START Data lines

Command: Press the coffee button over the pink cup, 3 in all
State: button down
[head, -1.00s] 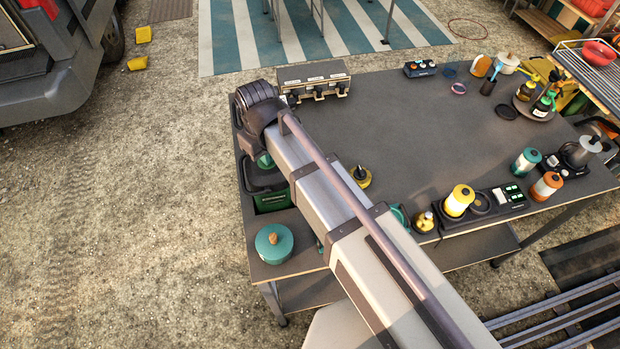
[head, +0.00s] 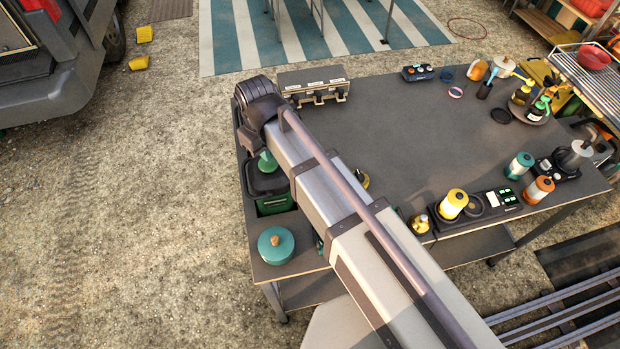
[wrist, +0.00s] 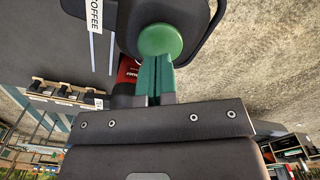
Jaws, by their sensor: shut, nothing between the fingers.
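A round green button (wrist: 160,40) sits on a dark rounded housing near a white COFFEE label (wrist: 95,14) in the wrist view. My gripper (wrist: 155,65) is shut and empty; its green fingers overlap the button's near edge in that view. I cannot tell whether they touch it. In the head view, a dark-topped green box (head: 272,204) stands at the table's left edge, with a green part (head: 265,162) showing above it beneath my wrist. No pink cup can be made out; my arm covers much of that area.
A grey dispenser (head: 314,84) with several levers stands behind my wrist. A yellow canister (head: 453,204) and other jars line the near right edge. The table's middle is clear.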

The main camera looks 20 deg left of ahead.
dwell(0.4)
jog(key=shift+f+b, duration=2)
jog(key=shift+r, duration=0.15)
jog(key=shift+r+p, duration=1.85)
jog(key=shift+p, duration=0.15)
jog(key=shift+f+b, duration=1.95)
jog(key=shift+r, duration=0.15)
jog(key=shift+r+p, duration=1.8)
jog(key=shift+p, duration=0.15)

END Data lines

**What the task requires**
Copy out each line word for word, please, skipping the images.

**Response**
Command: Press the coffee button over the pink cup, 3 in all
State: button down
[head, -1.00s] 
[head, +0.00s] 
[wrist, +0.00s] 
Jaws, by their sensor: shut, nothing between the fingers.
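A round green button (wrist: 160,40) sits on a dark rounded housing near a white COFFEE label (wrist: 95,14) in the wrist view. My gripper (wrist: 155,65) is shut and empty; its green fingers overlap the button's near edge in that view. I cannot tell whether they touch it. In the head view, a dark-topped green box (head: 272,204) stands at the table's left edge, with a green part (head: 265,162) showing above it beneath my wrist. No pink cup can be made out; my arm covers much of that area.
A grey dispenser (head: 314,84) with several levers stands behind my wrist. A yellow canister (head: 453,204) and other jars line the near right edge. The table's middle is clear.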

The main camera looks 20 deg left of ahead.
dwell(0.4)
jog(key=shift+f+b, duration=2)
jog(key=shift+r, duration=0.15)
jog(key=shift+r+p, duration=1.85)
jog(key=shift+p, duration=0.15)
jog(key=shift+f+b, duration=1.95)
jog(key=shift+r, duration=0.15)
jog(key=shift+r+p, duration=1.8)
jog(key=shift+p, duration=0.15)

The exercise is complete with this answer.